In your copy, leave out the pictures; write out all the data exactly.

▶

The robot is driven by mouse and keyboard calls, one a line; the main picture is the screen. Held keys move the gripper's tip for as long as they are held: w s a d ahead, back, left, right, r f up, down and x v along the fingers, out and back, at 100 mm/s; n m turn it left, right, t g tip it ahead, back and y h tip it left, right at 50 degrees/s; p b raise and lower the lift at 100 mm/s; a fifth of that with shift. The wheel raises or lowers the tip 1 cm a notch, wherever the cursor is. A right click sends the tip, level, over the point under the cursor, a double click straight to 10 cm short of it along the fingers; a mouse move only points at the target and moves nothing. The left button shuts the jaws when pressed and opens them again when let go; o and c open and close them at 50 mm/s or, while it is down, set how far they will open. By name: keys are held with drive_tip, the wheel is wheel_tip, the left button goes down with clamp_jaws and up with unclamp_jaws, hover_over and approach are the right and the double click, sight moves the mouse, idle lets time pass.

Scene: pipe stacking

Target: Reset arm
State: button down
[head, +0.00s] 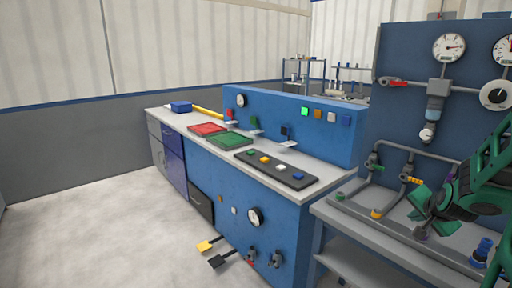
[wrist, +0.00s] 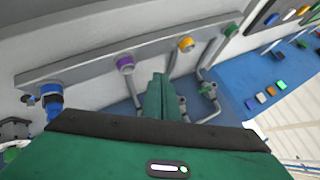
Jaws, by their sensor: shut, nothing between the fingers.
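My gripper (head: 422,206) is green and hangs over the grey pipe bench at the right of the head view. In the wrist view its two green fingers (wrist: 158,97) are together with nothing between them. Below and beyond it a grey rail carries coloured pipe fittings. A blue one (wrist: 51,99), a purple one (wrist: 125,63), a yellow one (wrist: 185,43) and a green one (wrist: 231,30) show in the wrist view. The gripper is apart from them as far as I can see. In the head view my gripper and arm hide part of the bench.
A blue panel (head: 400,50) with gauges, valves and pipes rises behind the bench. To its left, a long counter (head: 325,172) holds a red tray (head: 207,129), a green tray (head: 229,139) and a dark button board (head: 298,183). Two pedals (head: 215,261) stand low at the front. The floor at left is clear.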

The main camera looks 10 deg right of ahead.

◀

# [Written answer]
The robot is driven by mouse and keyboard calls, one a line; the main picture is the screen. Held keys move the gripper's tip for as long as they are held: w s a d ahead, back, left, right, r f up, down and x v along the fingers, out and back, at 100 mm/s; n m turn it left, right, t g tip it ahead, back and y h tip it left, right at 50 degrees/s; p b raise and lower the lift at 100 mm/s; a fifth of that with shift. The wheel raises or lowers the tip 1 cm a notch, wherever the cursor is. A right click sends the tip, level, over the point under the cursor, a double click straight to 10 cm short of it along the fingers; a mouse move only points at the target and moves nothing. The left button shuts the jaws when pressed and opens them again when let go; o and c open and close them at 50 mm/s or, while it is down, set how far they will open. By name: keys are held with drive_tip, the wheel is wheel_tip, the left button goes down with clamp_jaws and up with unclamp_jaws, hover_over and approach are the right and the double click, sight moves the mouse, idle lets time pass.

Scene: pipe stacking

Target: Reset arm
State: button down
[head, +0.00s] 
[wrist, +0.00s] 
Jaws, by their sensor: shut, nothing between the fingers.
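My gripper (head: 422,206) is green and hangs over the grey pipe bench at the right of the head view. In the wrist view its two green fingers (wrist: 158,97) are together with nothing between them. Below and beyond it a grey rail carries coloured pipe fittings. A blue one (wrist: 51,99), a purple one (wrist: 125,63), a yellow one (wrist: 185,43) and a green one (wrist: 231,30) show in the wrist view. The gripper is apart from them as far as I can see. In the head view my gripper and arm hide part of the bench.
A blue panel (head: 400,50) with gauges, valves and pipes rises behind the bench. To its left, a long counter (head: 325,172) holds a red tray (head: 207,129), a green tray (head: 229,139) and a dark button board (head: 298,183). Two pedals (head: 215,261) stand low at the front. The floor at left is clear.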

The main camera looks 10 deg right of ahead.

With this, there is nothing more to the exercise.